Opinion
2016-UP-288
06-15-2016
Chief Appellate Defender Robert Michael Dudek, of Columbia, for Appellant. Attorney General Alan McCrory Wilson, Chief Deputy Attorney General John W. McIntosh, Senior Assistant Deputy Attorney General Donald J. Zelenka, and Senior Assistant Attorney General Melody Jane Brown, all of Columbia; and Solicitor Scarlett Anne Wilson, of Charleston, for Respondent.
UNPUBLISHED OPINION
Submitted January 1, 2016
Appeal From Charleston County J.C. Nicholson, Jr., Circuit Court Judge
Chief Appellate Defender Robert Michael Dudek, of Columbia, for Appellant.
Attorney General Alan McCrory Wilson, Chief Deputy Attorney General John W. McIntosh, Senior Assistant Deputy Attorney General Donald J. Zelenka, and Senior Assistant Attorney General Melody Jane Brown, all of Columbia; and Solicitor Scarlett Anne Wilson, of Charleston, for Respondent.
PER CURIAM:
Torren Marquize Eady appeals his convictions for murder, attempted murder, and possession of a weapon during a violent crime, arguing the trial court erred in (1) refusing to charge the jury on mere presence and mere association and (2) permitting a witness to provide speculative testimony.

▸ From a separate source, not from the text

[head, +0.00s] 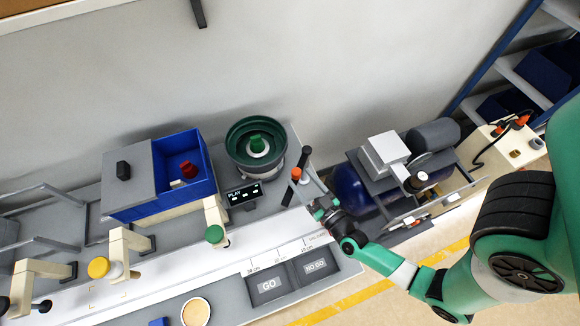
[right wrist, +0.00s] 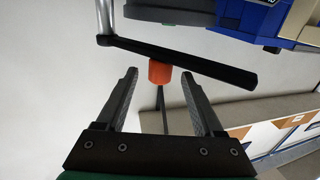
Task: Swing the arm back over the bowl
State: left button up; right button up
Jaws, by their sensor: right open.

We affirm pursuant to Rule 220(b), SCACR, and the following authorities:
1. As to whether the trial court erred in refusing to charge the jury on mere presence and mere association: State v. Commander, 396 S.C. 254, 270, 721 S.E.2d 413, 421-22 (2011) ("An appellate court will not reverse the trial [court's] decision regarding a jury charge absent an abuse of discretion." (quoting State v. Mattison, 388 S.C. 469, 479, 697 S.E.2d 578, 584 (2010))); State v. James, 386 S.C. 650, 653, 689 S.E.2d 643, 645 (Ct. App. 2010) ("The defendant is entitled to a mere presence charge if the evidence supports it."); id. at 653-54, 689 S.E.2d at 645 (stating a mere presence charge is applicable when "there is some doubt over whether a person is guilty of a crime by virtue of accomplice liability" (quoting State v. Dennis, 321 S.C. 413, 420, 468 S.E.2d 674, 678 (Ct. App. 1996))); id. at 653-54, 689 S.E.2d at 645 (holding a mere presence charge was not warranted when the State's theory did not involve accomplice liability).
2. As to whether the trial court erred in permitting a witness to provide speculative testimony: State v. Pagan, 369 S.C. 201, 208, 631 S.E.2d 262, 265 (2006) ("The admission of evidence is within the discretion of the trial court and will not be reversed absent an abuse of discretion."); Rule 701, SCRE (stating a lay witness may testify to opinions or inferences that are rationally based on the perception of the witness, helpful to the determination of a fact in issue, and do not require special knowledge, skill, experience, or training); State v. Williams, 321 S.C. 455, 463-64, 469 S.E.2d 49, 54 (1996) (finding the trial court did not abuse its discretion in admitting testimony that the victim must have provided the defendant with bad crack cocaine or broken his crack cocaine because the witness's opinion was rationally based on the events that transpired and was helpful to the jury's determination of the defendant's motive).
We decide this case without oral argument pursuant to Rule 215, SCACR.
HUFF, SHORT and GEATHERS, JJ., concur.